Prompt: Return all of the data exactly as given.

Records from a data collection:
--- BEGIN ---

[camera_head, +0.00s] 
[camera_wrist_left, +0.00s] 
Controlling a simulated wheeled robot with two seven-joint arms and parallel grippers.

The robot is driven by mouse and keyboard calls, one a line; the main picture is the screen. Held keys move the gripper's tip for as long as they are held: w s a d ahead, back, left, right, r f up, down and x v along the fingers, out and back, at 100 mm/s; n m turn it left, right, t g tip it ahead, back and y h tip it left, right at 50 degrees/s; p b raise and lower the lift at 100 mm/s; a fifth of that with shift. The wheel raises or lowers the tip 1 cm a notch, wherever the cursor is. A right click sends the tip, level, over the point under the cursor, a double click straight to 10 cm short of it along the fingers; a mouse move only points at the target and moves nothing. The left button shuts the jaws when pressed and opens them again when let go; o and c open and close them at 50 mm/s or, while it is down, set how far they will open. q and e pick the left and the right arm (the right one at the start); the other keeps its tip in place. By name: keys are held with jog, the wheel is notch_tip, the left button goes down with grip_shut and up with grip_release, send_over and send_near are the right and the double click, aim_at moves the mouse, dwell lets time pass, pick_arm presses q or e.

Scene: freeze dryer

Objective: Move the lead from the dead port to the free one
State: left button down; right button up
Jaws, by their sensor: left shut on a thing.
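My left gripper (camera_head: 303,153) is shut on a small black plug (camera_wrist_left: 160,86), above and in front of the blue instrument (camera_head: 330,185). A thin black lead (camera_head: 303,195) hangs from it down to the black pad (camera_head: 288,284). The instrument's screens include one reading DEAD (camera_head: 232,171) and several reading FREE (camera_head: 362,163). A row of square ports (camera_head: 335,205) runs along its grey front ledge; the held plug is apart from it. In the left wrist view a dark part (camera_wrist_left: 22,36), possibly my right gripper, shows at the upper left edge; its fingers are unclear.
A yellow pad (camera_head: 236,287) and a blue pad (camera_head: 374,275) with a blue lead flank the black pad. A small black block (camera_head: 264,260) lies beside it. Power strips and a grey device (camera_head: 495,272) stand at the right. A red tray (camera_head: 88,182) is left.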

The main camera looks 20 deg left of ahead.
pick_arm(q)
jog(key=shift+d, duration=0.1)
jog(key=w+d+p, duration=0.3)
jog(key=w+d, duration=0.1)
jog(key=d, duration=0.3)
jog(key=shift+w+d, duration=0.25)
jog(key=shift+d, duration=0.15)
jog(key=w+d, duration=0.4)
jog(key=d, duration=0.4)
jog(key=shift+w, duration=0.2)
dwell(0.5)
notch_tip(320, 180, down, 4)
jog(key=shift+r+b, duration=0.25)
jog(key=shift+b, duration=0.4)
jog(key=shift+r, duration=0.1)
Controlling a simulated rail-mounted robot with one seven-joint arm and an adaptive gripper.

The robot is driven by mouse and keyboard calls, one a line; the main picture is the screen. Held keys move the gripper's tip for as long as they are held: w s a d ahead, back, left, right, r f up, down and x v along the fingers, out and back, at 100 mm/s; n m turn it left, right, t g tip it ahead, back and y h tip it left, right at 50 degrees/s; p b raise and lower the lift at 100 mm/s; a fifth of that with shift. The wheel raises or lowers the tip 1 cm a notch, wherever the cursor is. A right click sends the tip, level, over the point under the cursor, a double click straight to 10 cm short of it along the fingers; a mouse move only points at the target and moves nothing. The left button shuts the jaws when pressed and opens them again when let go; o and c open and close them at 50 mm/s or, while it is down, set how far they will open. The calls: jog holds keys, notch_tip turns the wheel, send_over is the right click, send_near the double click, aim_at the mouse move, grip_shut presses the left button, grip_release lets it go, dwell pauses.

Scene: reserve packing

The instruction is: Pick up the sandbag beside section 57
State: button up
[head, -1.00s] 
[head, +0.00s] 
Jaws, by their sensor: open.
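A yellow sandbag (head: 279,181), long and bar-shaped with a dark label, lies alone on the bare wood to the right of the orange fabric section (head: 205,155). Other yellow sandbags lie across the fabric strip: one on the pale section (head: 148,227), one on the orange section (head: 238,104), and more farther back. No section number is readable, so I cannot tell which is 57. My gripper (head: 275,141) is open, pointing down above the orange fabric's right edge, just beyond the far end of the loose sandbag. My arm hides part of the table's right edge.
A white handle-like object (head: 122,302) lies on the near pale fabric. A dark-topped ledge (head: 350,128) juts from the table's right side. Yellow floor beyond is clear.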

--- END ---

Result:
[camera_head, +0.00s] 
[camera_wrist_left, +0.00s] 
Controlling a simulated wheeled robot with two seven-joint arms and parallel grippers.

The robot is driven by mouse and keyboard calls, one a line; the main picture is the screen. Held keys move the gripper's tip for as long as they are held: w s a d ahead, back, left, right, r f up, down and x v along the fingers, out and back, at 100 mm/s; n m turn it left, right, t g tip it ahead, back and y h tip it left, right at 50 degrees/s; p b raise and lower the lift at 100 mm/s; a fifth of that with shift. The wheel raises or lowers the tip 1 cm a notch, wherever the cursor is. A right click sends the tip, level, over the point under the cursor, a double click straight to 10 cm short of it along the fingers; a mouse move only points at the target and moves nothing. The left button shuts the jaws when pressed and opens them again when let go; o and c open and close them at 50 mm/s or, while it is down, set how far they will open. q and e pick the left and the right arm (the right one at the start); the other keeps its tip in place. By name: keys are held with jog, the wheel is notch_tip, the left button goes down with grip_shut and up with grip_release, send_over and send_near are the right and the double click, aim_at moves the mouse, dwell lets time pass, pick_arm presses q or e.

Scene: freeze dryer

Objective: Move the lead from the dead port to the free one
State: left button down; right button up
Jaws, by their sensor: left shut on a thing.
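My left gripper (camera_head: 303,153) is shut on a small black plug (camera_wrist_left: 160,86), above and in front of the blue instrument (camera_head: 330,185). A thin black lead (camera_head: 303,195) hangs from it down to the black pad (camera_head: 288,284). The instrument's screens include one reading DEAD (camera_head: 232,171) and several reading FREE (camera_head: 362,163). A row of square ports (camera_head: 335,205) runs along its grey front ledge; the held plug is apart from it. In the left wrist view a dark part (camera_wrist_left: 22,36), possibly my right gripper, shows at the upper left edge; its fingers are unclear.
A yellow pad (camera_head: 236,287) and a blue pad (camera_head: 374,275) with a blue lead flank the black pad. A small black block (camera_head: 264,260) lies beside it. Power strips and a grey device (camera_head: 495,272) stand at the right. A red tray (camera_head: 88,182) is left.

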The main camera looks 20 deg left of ahead.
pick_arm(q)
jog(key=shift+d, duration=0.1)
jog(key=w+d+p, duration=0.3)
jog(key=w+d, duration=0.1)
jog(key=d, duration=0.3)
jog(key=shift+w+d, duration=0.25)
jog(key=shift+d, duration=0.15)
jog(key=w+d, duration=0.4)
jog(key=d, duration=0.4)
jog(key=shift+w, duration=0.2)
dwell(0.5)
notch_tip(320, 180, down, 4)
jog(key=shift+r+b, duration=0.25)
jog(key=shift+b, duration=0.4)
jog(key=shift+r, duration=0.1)
Controlling a simulated rail-mounted robot with one seven-joint arm and an adaptive gripper.

The robot is driven by mouse and keyboard calls, one a line; the main picture is the screen. Held keys move the gripper's tip for as long as they are held: w s a d ahead, back, left, right, r f up, down and x v along the fingers, out and back, at 100 mm/s; n m turn it left, right, t g tip it ahead, back and y h tip it left, right at 50 degrees/s; p b raise and lower the lift at 100 mm/s; a fifth of that with shift. The wheel raises or lowers the tip 1 cm a notch, wherever the cursor is. A right click sends the tip, level, over the point under the cursor, a double click straight to 10 cm short of it along the fingers; a mouse move only points at the target and moves nothing. The left button shuts the jaws when pressed and opens them again when let go; o and c open and close them at 50 mm/s or, while it is down, set how far they will open. The calls: jog holds keys, notch_tip turns the wheel, send_over is the right click, send_near the double click, aim_at the mouse move, grip_shut presses the left button, grip_release lets it go, dwell pauses.

Scene: reserve packing

The instruction is: Pick up the sandbag beside section 57
State: button up
[head, -1.00s] 
[head, +0.00s] 
Jaws, by their sensor: open.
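A yellow sandbag (head: 279,181), long and bar-shaped with a dark label, lies alone on the bare wood to the right of the orange fabric section (head: 205,155). Other yellow sandbags lie across the fabric strip: one on the pale section (head: 148,227), one on the orange section (head: 238,104), and more farther back. No section number is readable, so I cannot tell which is 57. My gripper (head: 275,141) is open, pointing down above the orange fabric's right edge, just beyond the far end of the loose sandbag. My arm hides part of the table's right edge.
A white handle-like object (head: 122,302) lies on the near pale fabric. A dark-topped ledge (head: 350,128) juts from the table's right side. Yellow floor beyond is clear.

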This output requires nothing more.